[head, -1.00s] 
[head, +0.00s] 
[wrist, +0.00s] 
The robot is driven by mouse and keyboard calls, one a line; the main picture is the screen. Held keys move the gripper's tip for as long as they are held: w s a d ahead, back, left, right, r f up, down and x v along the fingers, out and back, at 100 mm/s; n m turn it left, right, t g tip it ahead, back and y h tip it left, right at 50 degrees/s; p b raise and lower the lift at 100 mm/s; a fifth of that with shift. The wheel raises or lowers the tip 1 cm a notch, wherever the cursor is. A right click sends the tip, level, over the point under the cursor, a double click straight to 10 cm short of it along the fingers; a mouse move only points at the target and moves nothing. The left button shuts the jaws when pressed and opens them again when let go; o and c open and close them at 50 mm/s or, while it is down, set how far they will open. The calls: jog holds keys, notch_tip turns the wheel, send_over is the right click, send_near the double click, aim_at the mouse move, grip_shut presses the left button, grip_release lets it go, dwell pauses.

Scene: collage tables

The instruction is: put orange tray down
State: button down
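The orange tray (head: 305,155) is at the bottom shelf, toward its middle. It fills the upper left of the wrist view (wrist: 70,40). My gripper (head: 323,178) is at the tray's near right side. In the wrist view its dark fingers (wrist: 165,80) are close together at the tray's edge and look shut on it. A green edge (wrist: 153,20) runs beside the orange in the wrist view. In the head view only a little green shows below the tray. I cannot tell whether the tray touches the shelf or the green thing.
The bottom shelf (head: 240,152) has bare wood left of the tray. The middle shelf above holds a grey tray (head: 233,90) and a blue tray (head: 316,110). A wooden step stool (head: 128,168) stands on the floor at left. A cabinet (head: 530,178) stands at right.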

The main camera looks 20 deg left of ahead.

▶ Stated goal
Could you quote the material above in full, exactly as it stands?

▶ Result of the task
[head, -1.00s] 
[head, +0.00s] 
[wrist, +0.00s] 
The robot is driven by mouse and keyboard calls, one a line; the main picture is the screen. Held keys move the gripper's tip for as long as they are held: w s a d ahead, back, left, right, r f up, down and x v along the fingers, out and back, at 100 mm/s; n m turn it left, right, t g tip it ahead, back and y h tip it left, right at 50 degrees/s; p b raise and lower the lift at 100 mm/s; a fifth of that with shift. The wheel raises or lowers the tip 1 cm a notch, wherever the cursor is. A right click sends the tip, level, over the point under the cursor, a double click straight to 10 cm short of it along the fingers; a mouse move only points at the target and moves nothing. The left button shuts the jaws when pressed and opens them again when let go; o and c open and close them at 50 mm/s or, while it is down, set how far they will open. The calls: jog holds keys, notch_tip turns the wheel, send_over is the right click, send_near the double click, aim_at the mouse move, grip_shut presses the left button, grip_release lets it go, dwell pauses.

Scene: collage tables

The instruction is: put orange tray down
State: button down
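The orange tray (head: 305,155) is at the bottom shelf, toward its middle. It fills the upper left of the wrist view (wrist: 70,40). My gripper (head: 323,178) is at the tray's near right side. In the wrist view its dark fingers (wrist: 165,80) are close together at the tray's edge and look shut on it. A green edge (wrist: 153,20) runs beside the orange in the wrist view. In the head view only a little green shows below the tray. I cannot tell whether the tray touches the shelf or the green thing.
The bottom shelf (head: 240,152) has bare wood left of the tray. The middle shelf above holds a grey tray (head: 233,90) and a blue tray (head: 316,110). A wooden step stool (head: 128,168) stands on the floor at left. A cabinet (head: 530,178) stands at right.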

The main camera looks 20 deg left of ahead.

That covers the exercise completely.